● **Data segment**
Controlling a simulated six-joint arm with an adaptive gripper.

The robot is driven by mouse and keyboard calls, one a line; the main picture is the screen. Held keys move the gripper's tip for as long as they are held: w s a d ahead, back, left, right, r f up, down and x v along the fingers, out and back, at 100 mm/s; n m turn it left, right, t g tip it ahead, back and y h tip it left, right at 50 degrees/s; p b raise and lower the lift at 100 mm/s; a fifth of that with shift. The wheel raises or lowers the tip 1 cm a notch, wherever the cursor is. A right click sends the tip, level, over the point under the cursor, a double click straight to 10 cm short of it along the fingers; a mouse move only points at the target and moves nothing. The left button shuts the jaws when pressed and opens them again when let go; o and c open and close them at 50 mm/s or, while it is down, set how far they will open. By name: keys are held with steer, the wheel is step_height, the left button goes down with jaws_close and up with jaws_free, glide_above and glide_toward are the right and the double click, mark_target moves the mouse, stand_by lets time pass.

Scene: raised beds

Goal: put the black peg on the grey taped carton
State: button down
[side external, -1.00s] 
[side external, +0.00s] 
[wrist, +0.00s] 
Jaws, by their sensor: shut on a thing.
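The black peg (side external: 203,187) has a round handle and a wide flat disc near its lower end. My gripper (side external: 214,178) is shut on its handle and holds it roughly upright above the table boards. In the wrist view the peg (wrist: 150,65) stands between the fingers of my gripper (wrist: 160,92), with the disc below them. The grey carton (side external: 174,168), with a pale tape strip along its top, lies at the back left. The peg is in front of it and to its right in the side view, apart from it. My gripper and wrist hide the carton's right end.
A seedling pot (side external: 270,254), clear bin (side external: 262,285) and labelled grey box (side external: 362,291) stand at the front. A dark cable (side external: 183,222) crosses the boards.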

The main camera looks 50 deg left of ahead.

● **What to do**
Select and copy every line of the material that holds the string "button".

● **Response to this task**
The robot is driven by mouse and keyboard calls, one a line; the main picture is the screen. Held keys move the gripper's tip for as long as they are held: w s a d ahead, back, left, right, r f up, down and x v along the fingers, out and back, at 100 mm/s; n m turn it left, right, t g tip it ahead, back and y h tip it left, right at 50 degrees/s; p b raise and lower the lift at 100 mm/s; a fifth of that with shift. The wheel raises or lowers the tip 1 cm a notch, wherever the cursor is. A right click sends the tip, level, over the point under the cursor, a double click straight to 10 cm short of it along the fingers; a mouse move only points at the target and moves nothing. The left button shuts the jaws when pressed and opens them again when let go; o and c open and close them at 50 mm/s or, while it is down, set how far they will open. By name: keys are held with steer, the wheel is step_height, the left button goes down with jaws_close and up with jaws_free, glide_above and glide_toward are the right and the double click, mark_target moves the mouse, stand_by lets time pass.
State: button down

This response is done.